C’est terrible, même quand je suis tout seul, mon frère est là! » Jean-Pierre Dardenne

Y a-t-il une sorte de concurrence avec les jeunes cinéastes belges?

J.-P.: Pas une concurrence, disons plutôt une émulation. Lukas Dhont (également récompensé à Cannes, ndlr) est un réalisateur flamand doué, c’est formidable! Il y en aurait dix, je serais aussi content. Et c’est bien que nos films ne sortent pas tous en même temps.

L.: Je suis un peu narcissique mais c’est grâce à nous... Nous avons permis cela avec Rosetta et la Palme d’Or que le pays a reçu à travers nous. Nous avons brisé le plafond de verre, montré qu’on pouvait faire des films, qu’on pouvait avoir cette Palme, demander de l’argent aux Régions... Car, avant Rosetta, ce type d’aide n’existait pas. Il y a eu une prise de conscience qu’on pouvait aussi faire du cinéma ici, qu’il n’y a pas que la France et les Etats-Unis.

Qu’aimeriez-vous changer à ce niveau en Belgique?

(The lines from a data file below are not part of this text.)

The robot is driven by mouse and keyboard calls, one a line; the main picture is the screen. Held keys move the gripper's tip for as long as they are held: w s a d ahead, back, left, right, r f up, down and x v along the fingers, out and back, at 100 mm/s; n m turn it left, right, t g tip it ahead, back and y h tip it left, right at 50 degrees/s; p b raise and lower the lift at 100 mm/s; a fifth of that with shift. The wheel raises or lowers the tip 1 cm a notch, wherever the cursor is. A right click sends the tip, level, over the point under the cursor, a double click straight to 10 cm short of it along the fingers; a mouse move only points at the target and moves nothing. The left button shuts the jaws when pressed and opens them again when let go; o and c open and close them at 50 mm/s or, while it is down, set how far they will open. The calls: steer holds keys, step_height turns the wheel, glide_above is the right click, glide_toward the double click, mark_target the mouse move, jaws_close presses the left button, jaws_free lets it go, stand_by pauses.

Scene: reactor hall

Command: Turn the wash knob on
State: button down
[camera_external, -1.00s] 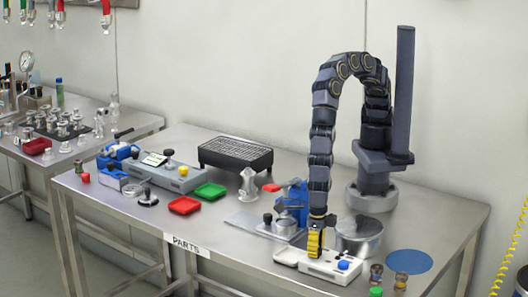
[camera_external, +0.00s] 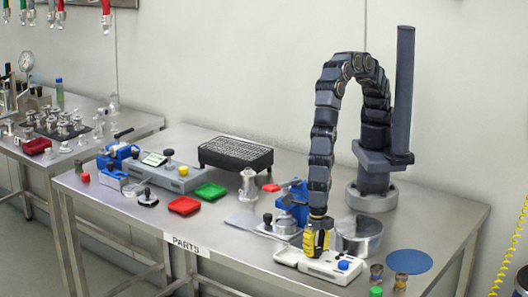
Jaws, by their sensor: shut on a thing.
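A white panel box (camera_external: 290,258) lies near the front edge of the steel table, on the right side. A blue knob (camera_external: 343,265) stands at its right end. My gripper (camera_external: 316,252), with yellow and black fingers, points straight down onto the middle of the panel. Its fingers are shut on a knob there, which they hide almost fully. I cannot read any label on the panel, so the wash marking and the knob's angle cannot be made out.
A steel pot (camera_external: 361,237) stands close behind the gripper. A blue clamp device (camera_external: 293,202) stands behind left. Small knobbed parts (camera_external: 376,273) and a flat blue disc (camera_external: 409,261) lie to the right. The table's front middle is clear.

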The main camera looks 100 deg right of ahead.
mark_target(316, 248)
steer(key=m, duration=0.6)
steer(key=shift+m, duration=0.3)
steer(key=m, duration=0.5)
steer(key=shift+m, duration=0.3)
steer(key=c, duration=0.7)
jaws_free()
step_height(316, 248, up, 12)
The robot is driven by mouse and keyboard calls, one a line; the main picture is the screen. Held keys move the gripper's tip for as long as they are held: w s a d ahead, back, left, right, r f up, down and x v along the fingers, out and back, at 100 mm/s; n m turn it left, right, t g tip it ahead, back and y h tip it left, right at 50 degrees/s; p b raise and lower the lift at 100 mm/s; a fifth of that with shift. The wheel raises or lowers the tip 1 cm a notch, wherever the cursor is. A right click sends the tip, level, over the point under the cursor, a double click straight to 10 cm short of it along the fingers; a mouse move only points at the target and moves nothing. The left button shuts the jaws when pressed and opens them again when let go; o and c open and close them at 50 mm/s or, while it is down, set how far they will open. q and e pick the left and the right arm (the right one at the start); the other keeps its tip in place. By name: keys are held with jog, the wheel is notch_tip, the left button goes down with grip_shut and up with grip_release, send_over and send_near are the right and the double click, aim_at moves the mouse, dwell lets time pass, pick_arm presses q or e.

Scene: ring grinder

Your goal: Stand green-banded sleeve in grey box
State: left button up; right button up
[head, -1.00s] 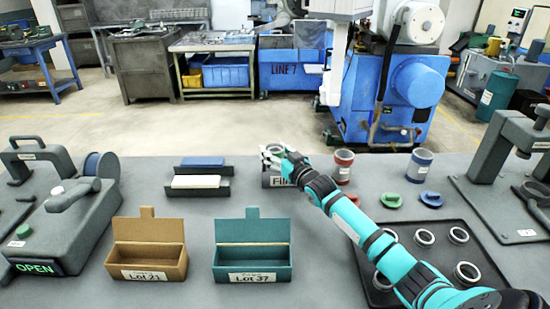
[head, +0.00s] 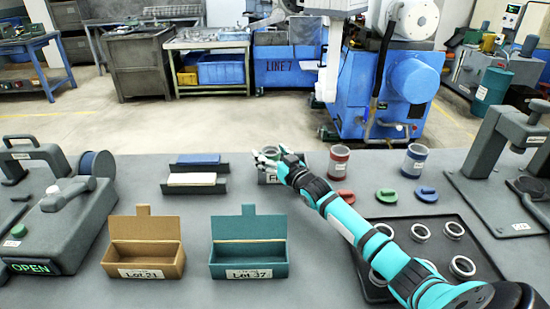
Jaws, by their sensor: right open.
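My right gripper (head: 270,158) is open, at the far side of the table, right at a small grey box (head: 268,179) with a white label on its front. A pale round rim shows between and behind the fingers, over the box. The fingers cover most of it, so I cannot tell surely whether it is the green-banded sleeve or whether it stands inside the box. No green band shows clearly. My left gripper is not in view.
Red (head: 338,161) and blue (head: 414,160) canisters stand to the right, with red, green (head: 386,195) and blue lids before them. A dark tray (head: 447,284) holds several rings. Brown (head: 145,260) and teal (head: 248,262) lot boxes stand in front.

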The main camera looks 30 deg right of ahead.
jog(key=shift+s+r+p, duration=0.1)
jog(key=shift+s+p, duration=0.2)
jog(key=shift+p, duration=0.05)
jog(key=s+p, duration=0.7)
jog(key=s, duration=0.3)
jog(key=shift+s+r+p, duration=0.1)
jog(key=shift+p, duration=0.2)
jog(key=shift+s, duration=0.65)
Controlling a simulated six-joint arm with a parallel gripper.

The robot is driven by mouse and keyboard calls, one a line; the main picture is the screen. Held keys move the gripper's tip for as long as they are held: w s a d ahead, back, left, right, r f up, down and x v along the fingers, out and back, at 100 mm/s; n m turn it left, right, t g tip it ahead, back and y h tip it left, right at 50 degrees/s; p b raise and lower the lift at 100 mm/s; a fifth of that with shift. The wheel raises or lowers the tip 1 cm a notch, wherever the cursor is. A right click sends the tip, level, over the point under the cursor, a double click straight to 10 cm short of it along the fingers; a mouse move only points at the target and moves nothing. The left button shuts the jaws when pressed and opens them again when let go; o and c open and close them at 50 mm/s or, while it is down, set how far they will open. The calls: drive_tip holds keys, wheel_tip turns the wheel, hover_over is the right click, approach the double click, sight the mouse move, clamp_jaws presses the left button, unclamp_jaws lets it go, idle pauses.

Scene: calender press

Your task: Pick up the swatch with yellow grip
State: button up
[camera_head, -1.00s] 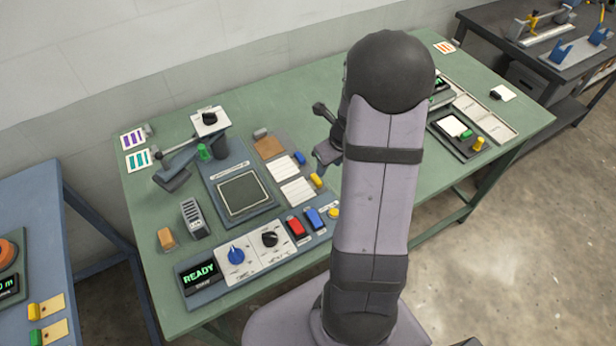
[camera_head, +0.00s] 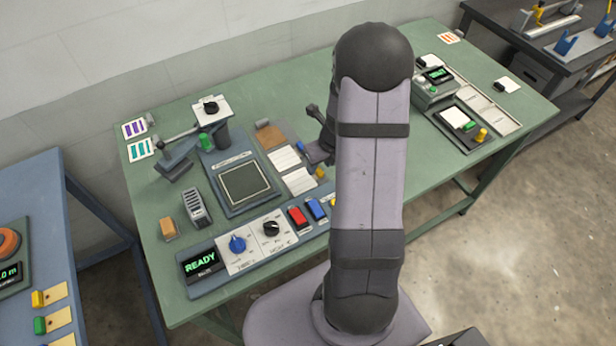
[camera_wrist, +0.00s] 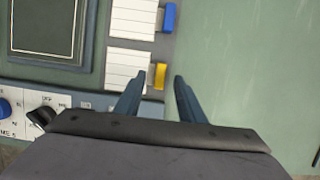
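The swatch with yellow grip (camera_wrist: 129,68) is a white lined card lying flat on the panel right of the press, with its yellow grip (camera_wrist: 160,76) at the right edge in the wrist view. In the head view the white card (camera_head: 300,181) shows and the yellow grip (camera_head: 320,173) is partly covered by my arm. My gripper (camera_wrist: 155,78) is open and empty. Its two fingers point toward the yellow grip, which lies between their tips in the picture. The gap in height cannot be judged. In the head view part of my gripper (camera_head: 318,152) shows just above the cards.
A similar card with a blue grip (camera_wrist: 168,18) lies just beyond. The press plate (camera_head: 245,183) is left of the cards. A control panel with knobs, red button (camera_head: 298,217), blue button (camera_head: 316,210) and READY display (camera_head: 200,262) runs along the front.

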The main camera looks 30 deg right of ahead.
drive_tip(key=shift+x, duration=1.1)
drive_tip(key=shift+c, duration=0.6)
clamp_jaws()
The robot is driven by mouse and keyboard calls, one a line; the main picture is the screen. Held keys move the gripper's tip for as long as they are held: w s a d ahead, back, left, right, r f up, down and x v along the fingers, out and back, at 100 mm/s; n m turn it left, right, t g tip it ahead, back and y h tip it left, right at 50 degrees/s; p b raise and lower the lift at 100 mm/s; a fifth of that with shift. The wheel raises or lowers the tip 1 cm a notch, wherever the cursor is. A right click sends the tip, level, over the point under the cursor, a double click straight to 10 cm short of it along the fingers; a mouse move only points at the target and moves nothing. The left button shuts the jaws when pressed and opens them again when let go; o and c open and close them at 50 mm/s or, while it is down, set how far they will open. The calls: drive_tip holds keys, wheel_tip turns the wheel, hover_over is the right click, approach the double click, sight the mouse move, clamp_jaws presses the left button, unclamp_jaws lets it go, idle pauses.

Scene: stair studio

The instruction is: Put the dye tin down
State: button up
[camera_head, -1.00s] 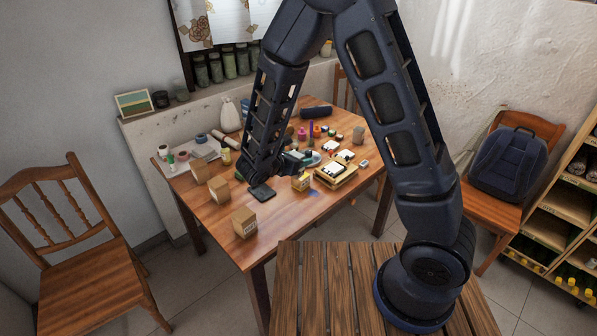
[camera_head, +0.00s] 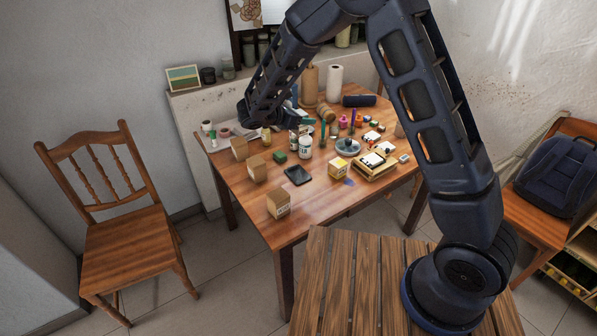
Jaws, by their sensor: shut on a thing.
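My gripper (camera_head: 284,117) is small and dark at the arm's end, among the jars and bottles at the back left. It is shut on the dye tin, but the tin is mostly hidden or too small to make out. I cannot tell whether the tin touches the table.
The front right tabletop is clear.

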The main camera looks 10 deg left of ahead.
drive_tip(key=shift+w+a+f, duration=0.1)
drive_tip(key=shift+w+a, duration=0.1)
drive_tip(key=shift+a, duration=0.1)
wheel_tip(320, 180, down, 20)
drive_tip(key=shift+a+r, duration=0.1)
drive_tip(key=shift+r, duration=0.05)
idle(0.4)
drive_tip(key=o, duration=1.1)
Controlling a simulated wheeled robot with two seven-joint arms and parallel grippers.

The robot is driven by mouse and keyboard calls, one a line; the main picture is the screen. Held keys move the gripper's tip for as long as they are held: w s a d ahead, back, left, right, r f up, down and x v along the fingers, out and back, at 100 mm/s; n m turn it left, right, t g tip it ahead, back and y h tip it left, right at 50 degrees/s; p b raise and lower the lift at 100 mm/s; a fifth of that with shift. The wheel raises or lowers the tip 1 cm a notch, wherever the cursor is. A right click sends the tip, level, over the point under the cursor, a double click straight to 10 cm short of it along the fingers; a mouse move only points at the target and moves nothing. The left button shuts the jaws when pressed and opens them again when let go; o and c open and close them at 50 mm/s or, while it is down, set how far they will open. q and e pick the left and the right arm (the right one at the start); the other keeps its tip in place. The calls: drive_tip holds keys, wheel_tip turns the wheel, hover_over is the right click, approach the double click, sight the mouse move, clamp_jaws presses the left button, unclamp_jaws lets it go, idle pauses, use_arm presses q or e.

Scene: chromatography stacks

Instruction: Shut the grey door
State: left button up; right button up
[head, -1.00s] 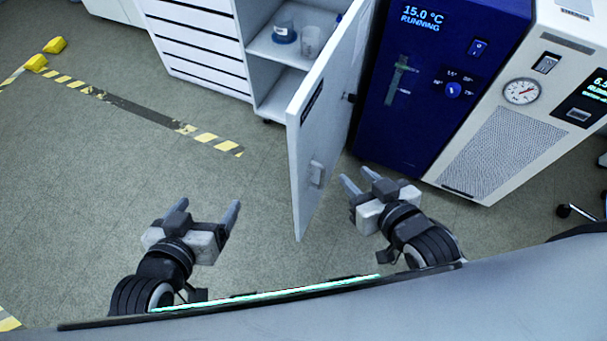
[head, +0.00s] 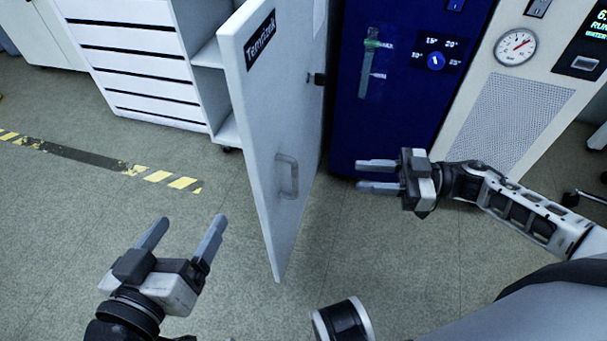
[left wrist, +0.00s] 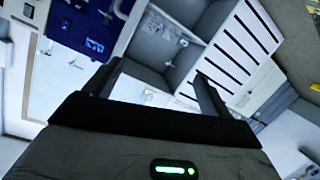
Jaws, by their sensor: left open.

J.-P.: Il ne faut pas cracher dans la soupe, il y a un véritable soutien financier au cinéma en Belgique mais ce soutien – je parle de la Communauté française – est insuffisant.

L.: Il faudrait aussi deux ou trois mini complexes de cinéma en plus en Ardennes et la même chose en Flandre, pour que les gens aient moins tendance à regarder les films chez eux. Nous allons devoir marcher sur deux jambes en tant que cinéastes: une jambe salle et une jambe plateforme. Il faut trouver un accord avec les plateformes pour que les films de cinéma puissent être en salles, je dirais, cinq semaines et puis sur plateforme. Un film qui n’est vu qu’en plateforme n’arrive pas à exister publiquement car noyé dans le flux.

Quel sera votre prochain film?

L.: Plusieurs idées ont germé. Nous avons commencé à y travailler mais n’en parlons pas encore...

Pourriez-vous travailler l’un sans l’autre?

J.-P.: Nous sommes un peu trop vieux pour changer! (rires) Nous avons fait tous les documentaires et films ensemble. Si nous travaillons ensemble depuis quarante-cinq ans, c’est que nous y trouvons du plaisir, de l’intérêt.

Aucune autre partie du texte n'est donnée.